(Robot state and action records)
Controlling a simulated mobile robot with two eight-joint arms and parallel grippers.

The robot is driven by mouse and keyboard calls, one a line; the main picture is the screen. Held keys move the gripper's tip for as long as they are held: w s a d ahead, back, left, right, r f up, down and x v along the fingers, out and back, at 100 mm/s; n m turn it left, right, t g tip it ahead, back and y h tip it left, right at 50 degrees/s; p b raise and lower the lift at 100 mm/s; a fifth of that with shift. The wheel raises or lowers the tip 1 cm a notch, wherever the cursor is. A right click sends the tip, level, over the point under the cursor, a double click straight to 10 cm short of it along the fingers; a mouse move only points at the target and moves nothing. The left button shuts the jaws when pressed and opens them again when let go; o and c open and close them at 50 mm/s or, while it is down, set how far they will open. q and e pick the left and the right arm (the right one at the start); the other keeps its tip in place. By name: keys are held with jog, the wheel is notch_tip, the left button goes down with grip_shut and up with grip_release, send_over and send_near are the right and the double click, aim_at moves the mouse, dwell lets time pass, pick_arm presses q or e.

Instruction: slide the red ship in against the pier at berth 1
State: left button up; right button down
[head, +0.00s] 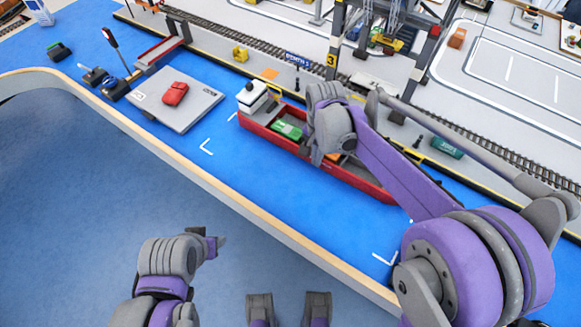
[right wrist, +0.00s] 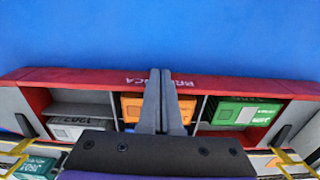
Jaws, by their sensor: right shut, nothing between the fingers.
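The red ship (head: 365,184) lies on the blue water, roughly along the pier edge (head: 460,180). It has a white cabin (head: 252,95) at its left end. In the right wrist view its red hull wall (right wrist: 70,78) runs across the picture, with green, orange and white containers in its hold. My right gripper (head: 317,158) is over the ship's middle, fingers shut and empty. In the wrist view the fingertips (right wrist: 160,72) overlap the water-side wall; I cannot tell if they touch it. My arm hides part of any gap to the pier. My left gripper (head: 216,243) is away from the ship; its jaws are unclear.
A grey platform (head: 200,105) with a red case (head: 175,93) stands left of the ship. White corner marks (head: 206,147) lie on the water. A crane leg with a number 3 sign (head: 331,60) stands on the pier. A wooden rim (head: 240,218) bounds the near water.

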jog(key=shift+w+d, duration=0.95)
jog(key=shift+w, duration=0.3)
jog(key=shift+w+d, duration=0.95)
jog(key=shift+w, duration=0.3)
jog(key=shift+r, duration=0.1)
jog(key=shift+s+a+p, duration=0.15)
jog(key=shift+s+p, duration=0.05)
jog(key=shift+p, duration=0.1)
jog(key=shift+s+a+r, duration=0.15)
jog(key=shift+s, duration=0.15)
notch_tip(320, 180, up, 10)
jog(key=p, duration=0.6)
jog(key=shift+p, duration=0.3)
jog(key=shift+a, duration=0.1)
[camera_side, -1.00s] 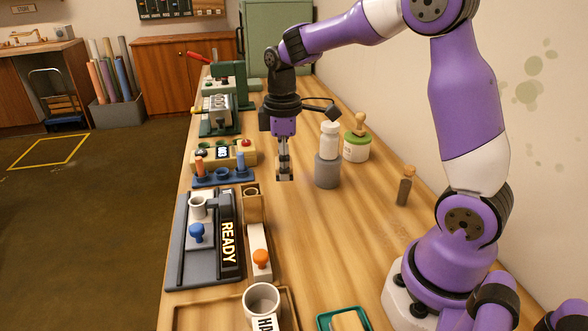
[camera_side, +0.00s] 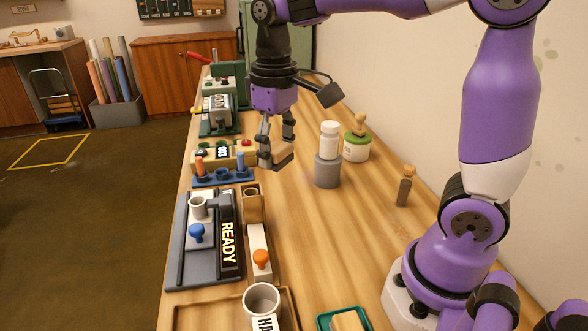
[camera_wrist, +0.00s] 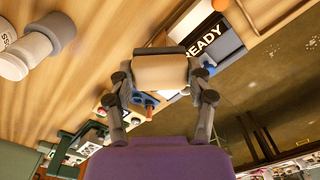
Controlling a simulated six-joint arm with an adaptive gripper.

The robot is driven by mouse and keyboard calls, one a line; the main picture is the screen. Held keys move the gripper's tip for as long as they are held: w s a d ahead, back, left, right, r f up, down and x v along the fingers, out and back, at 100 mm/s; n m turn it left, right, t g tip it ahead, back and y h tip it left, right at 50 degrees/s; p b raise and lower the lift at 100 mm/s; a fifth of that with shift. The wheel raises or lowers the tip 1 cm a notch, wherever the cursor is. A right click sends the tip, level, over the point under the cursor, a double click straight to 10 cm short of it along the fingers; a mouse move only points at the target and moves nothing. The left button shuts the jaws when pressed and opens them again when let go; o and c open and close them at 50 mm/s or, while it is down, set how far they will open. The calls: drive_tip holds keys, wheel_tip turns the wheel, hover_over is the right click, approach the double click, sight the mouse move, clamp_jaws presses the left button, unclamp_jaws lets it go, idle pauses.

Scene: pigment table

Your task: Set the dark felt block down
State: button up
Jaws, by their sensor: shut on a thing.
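The felt block (camera_side: 280,157) is tan with a dark strip along its lower edge. My gripper (camera_side: 276,143) is shut on it, one finger on each side. The block looks tilted in the side view, right of the control box with the red button (camera_side: 222,153). It appears to be held above the wooden table, but the gap beneath it is hard to judge. In the wrist view the block (camera_wrist: 160,72) spans between the fingertips of my gripper (camera_wrist: 160,82). Its dark strip lies along the far edge.
A blue rack (camera_side: 223,178) and the READY station (camera_side: 182,244) lie left and nearer. The table (camera_side: 325,235) is clear in the middle.

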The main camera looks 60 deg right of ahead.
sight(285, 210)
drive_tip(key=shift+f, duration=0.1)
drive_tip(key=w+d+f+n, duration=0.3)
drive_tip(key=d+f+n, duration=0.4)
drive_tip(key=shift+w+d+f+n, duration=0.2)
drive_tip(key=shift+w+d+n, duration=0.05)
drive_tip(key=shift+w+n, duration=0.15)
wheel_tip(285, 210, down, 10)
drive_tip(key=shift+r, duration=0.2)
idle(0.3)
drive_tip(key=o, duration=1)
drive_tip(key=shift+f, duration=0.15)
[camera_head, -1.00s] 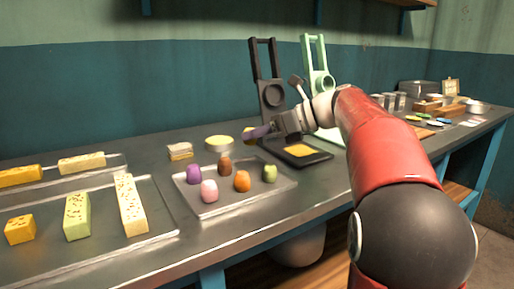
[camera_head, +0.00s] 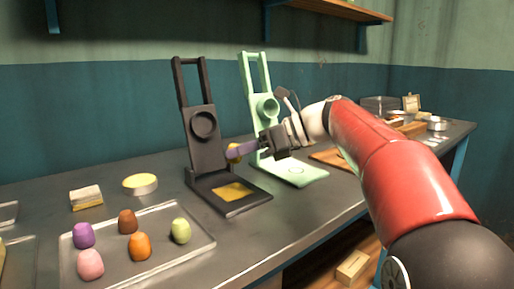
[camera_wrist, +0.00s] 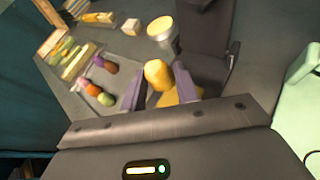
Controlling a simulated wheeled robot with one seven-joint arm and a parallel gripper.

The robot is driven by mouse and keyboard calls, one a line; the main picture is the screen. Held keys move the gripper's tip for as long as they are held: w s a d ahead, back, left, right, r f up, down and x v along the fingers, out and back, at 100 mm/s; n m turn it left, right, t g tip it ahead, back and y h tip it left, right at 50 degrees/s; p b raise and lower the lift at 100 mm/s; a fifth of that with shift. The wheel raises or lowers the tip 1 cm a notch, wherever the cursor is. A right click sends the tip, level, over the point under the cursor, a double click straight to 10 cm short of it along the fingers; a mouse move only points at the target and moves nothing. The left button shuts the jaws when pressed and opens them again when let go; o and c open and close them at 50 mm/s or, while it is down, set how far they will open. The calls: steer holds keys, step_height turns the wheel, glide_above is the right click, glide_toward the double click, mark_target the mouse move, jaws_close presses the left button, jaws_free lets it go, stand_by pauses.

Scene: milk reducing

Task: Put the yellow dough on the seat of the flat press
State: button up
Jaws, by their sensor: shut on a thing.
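My gripper (camera_head: 238,151), with purple fingers, is shut on a small rounded yellow dough (camera_head: 234,153). In the wrist view the dough (camera_wrist: 157,74) sits between the fingertips. The gripper is above the base of the black press (camera_head: 203,140), in front of its raised lid, which has a round boss. A flat yellow square patch (camera_head: 234,192) lies on that base, below the dough and apart from it. It shows partly behind the fingers in the wrist view (camera_wrist: 180,92). A mint green press (camera_head: 262,107) stands to the right, also open, with a circle marked on its base.
A metal tray (camera_head: 190,246) with several coloured dough pieces is at the front left. A round yellow-topped tin (camera_head: 140,184) and a layered block (camera_head: 86,197) stand behind it. My arm reaches in from the right. A wooden board and containers lie farther right.

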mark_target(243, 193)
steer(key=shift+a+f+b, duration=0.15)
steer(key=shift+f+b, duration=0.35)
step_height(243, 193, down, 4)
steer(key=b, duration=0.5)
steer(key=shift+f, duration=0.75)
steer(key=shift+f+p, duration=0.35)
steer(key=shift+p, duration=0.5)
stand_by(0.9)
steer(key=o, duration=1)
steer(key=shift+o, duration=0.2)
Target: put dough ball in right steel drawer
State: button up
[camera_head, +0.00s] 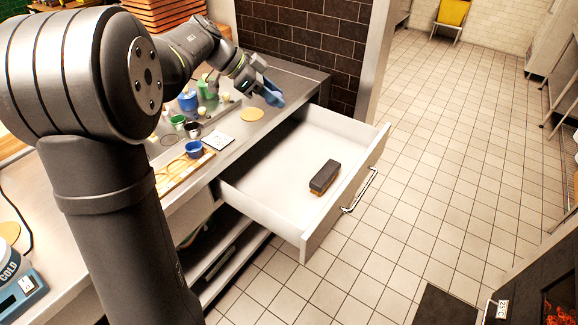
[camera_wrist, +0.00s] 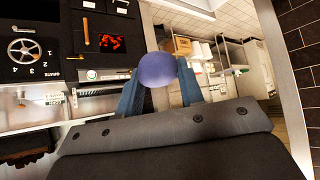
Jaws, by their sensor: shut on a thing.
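My gripper (camera_head: 270,92) has blue fingers and is above the counter's right end, behind the open drawer. In the wrist view, its fingers (camera_wrist: 160,92) are shut on a smooth, round blue-violet ball, which I take for the dough ball (camera_wrist: 158,69). The ball is hard to make out in the head view. The right steel drawer (camera_head: 265,185) is pulled out wide, with a pale inside and a bar handle on its front. A dark brush (camera_head: 324,176) with tan bristles lies in it towards the front; the rest of its floor is bare.
The steel counter (camera_head: 300,82) holds a round tan disc (camera_head: 252,114), a white card (camera_head: 218,140), several small cups and a wooden board (camera_head: 180,172) with a blue bowl (camera_head: 194,149). A dark brick wall (camera_head: 300,35) stands behind. Open tiled floor lies right of the drawer.

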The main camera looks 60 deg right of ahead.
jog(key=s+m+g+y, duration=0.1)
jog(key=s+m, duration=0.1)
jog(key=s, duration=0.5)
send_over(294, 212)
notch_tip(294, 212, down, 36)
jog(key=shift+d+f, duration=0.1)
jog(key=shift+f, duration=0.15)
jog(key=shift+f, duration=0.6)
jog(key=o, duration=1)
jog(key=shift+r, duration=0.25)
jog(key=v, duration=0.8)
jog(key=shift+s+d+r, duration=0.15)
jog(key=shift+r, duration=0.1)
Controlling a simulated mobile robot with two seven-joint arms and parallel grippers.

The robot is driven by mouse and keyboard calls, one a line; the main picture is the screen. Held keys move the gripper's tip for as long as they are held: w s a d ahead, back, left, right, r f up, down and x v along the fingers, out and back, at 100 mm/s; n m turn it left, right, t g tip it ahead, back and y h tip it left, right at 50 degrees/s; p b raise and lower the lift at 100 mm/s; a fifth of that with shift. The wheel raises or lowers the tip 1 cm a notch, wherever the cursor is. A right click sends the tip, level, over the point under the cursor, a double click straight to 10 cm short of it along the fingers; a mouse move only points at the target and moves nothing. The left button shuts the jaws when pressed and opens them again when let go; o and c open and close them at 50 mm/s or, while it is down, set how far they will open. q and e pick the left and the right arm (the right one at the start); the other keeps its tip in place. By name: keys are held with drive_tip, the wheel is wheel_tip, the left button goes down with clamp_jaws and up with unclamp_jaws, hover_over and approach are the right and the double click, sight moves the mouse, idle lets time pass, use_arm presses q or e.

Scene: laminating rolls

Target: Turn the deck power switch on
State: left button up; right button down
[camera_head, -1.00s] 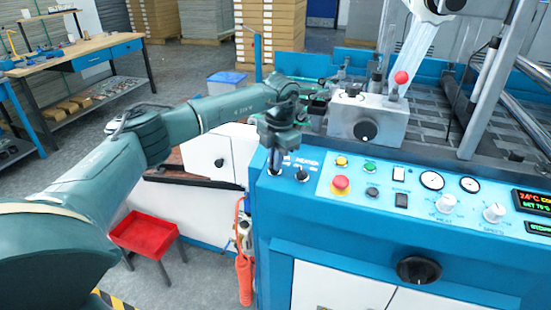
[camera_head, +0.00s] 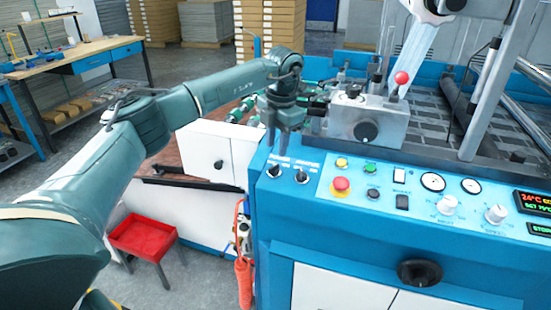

Given request
How many lines of the data contain the word "Controlling"? Answer with the number alone.

Completed task
4